» Exercise: Exactly reproduce the lines that run from the one containing "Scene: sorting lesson" through the one containing "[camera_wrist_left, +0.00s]", ends included, with no pictures.

— start Data provided —

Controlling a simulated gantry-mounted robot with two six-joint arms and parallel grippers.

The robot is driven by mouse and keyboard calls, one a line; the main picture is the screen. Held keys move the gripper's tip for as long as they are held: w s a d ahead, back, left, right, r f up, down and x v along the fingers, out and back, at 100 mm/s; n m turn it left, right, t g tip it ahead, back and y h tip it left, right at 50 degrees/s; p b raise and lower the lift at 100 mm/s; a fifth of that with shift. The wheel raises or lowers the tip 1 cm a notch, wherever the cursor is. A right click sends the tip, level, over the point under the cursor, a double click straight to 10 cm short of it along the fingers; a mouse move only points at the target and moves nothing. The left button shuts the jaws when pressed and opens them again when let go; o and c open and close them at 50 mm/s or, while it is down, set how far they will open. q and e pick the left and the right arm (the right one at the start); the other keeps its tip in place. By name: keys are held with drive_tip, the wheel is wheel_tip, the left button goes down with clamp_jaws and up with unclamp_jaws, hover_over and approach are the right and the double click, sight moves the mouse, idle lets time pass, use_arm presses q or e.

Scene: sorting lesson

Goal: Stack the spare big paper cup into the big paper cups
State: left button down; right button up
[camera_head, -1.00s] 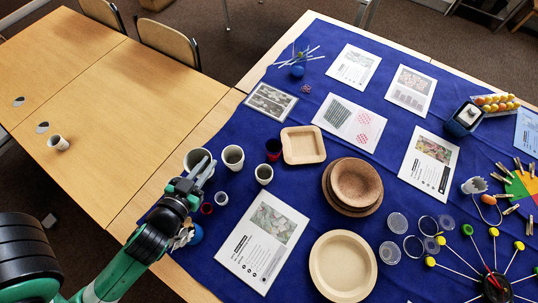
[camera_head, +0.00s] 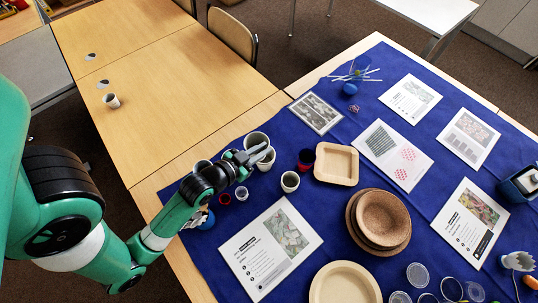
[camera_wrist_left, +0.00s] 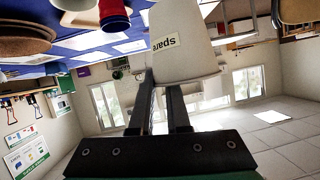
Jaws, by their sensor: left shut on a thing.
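The spare big paper cup (camera_head: 256,139) is white, in the jaws of my left gripper (camera_head: 250,153); in the left wrist view the cup (camera_wrist_left: 185,55) shows its "spare" label upside down. The fingers (camera_wrist_left: 163,88) are shut on it at its rim. In the head view it is just above and left of another white paper cup (camera_head: 268,160), which the gripper partly hides. I cannot tell whether the two touch. A smaller white cup (camera_head: 290,182) stands to the right and nearer. My right gripper is not in view.
A dark red cup (camera_head: 306,161) and a square tan plate (camera_head: 337,164) are right of the cups. Brown round plates (camera_head: 398,245), a pale plate (camera_head: 345,285) and printed sheets (camera_head: 270,247) lie on the blue cloth.

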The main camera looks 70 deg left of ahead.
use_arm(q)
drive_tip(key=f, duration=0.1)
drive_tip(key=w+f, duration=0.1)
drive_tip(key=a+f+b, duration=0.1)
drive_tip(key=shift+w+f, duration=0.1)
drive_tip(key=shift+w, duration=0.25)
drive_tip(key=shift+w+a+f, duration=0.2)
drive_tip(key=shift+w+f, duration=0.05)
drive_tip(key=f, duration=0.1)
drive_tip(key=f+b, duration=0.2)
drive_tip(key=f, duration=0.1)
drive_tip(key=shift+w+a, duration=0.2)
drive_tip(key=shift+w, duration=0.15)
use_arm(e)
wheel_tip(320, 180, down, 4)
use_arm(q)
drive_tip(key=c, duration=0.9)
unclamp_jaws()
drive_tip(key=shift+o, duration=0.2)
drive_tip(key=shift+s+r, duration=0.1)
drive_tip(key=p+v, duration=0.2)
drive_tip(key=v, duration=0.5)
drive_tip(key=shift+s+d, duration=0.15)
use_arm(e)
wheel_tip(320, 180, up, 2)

— end Data provided —

» Response to the task:
Scene: sorting lesson

Goal: Stack the spare big paper cup into the big paper cups
State: left button down; right button up
[camera_head, -1.00s] 
[camera_head, +0.00s] 
[camera_wrist_left, +0.00s] 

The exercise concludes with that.